**What the task asks**
Search the listing for the string "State" and copy every line that contains it.

◆ ◆ ◆ ◆ ◆

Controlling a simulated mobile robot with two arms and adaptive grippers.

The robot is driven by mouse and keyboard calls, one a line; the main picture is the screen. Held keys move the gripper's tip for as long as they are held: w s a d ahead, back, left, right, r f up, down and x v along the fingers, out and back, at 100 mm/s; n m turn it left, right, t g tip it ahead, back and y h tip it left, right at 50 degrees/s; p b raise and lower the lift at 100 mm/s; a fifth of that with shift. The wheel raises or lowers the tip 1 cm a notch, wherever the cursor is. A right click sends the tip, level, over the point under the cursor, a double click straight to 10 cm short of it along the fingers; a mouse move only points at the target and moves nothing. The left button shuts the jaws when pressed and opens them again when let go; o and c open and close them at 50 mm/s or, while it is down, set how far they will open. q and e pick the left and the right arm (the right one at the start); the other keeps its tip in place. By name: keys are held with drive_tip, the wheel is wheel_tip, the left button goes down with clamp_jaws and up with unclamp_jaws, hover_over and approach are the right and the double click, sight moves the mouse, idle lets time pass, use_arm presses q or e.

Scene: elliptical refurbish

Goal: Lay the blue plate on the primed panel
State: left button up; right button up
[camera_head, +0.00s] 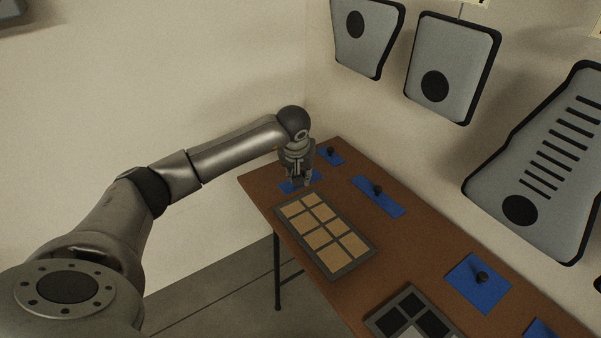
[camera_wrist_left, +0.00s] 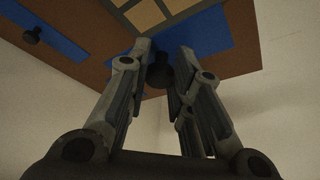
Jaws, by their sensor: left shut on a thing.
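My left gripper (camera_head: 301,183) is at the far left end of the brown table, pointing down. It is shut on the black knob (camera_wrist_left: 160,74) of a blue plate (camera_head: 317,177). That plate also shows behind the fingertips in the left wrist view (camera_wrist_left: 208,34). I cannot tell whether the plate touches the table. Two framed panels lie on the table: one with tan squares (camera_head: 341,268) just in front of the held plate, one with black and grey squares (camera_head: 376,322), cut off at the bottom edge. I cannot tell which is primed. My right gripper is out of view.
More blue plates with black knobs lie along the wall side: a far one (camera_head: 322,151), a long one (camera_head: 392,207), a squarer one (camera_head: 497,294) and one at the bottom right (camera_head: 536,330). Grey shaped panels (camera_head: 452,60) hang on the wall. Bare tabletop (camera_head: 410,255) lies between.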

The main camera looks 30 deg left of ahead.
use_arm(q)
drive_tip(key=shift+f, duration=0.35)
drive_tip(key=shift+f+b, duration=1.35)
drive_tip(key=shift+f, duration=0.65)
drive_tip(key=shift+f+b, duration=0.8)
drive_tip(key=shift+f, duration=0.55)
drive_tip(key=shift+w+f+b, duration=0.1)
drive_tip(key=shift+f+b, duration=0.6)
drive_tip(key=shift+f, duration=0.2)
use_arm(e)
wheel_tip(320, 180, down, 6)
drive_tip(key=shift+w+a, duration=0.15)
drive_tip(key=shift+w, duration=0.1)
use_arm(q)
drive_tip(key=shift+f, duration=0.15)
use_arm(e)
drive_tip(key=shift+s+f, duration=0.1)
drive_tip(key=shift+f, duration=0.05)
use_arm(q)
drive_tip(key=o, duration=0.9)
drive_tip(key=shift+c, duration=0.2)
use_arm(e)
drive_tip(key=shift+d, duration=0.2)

◆ ◆ ◆ ◆ ◆

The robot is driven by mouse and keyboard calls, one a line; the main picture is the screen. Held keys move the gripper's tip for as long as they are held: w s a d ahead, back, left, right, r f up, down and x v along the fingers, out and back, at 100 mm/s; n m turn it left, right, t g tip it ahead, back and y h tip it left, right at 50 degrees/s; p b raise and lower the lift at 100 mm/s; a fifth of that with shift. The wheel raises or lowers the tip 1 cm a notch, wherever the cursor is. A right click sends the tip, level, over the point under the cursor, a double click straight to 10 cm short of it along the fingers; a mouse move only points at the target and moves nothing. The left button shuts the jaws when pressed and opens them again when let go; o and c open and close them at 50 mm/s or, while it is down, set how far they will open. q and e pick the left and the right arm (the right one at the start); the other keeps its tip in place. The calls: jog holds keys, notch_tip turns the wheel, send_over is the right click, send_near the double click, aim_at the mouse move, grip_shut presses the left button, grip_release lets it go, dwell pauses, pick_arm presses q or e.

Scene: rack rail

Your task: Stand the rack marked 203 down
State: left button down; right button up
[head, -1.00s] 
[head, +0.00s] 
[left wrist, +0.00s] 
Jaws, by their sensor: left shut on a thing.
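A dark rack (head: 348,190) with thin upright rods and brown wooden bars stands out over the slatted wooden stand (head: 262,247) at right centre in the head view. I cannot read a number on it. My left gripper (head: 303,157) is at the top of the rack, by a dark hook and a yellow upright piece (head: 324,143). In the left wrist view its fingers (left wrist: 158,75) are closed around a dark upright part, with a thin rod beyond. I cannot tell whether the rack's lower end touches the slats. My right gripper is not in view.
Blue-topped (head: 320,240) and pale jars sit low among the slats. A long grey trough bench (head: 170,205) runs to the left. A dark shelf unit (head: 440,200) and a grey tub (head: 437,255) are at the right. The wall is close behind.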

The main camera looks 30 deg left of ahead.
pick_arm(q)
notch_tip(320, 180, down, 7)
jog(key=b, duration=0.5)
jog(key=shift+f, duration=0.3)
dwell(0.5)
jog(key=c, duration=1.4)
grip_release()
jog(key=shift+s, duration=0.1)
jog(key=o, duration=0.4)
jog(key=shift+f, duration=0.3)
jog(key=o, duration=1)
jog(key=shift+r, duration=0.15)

◆ ◆ ◆ ◆ ◆

**Answer in full**
State: left button up; right button up
State: left button down; right button up

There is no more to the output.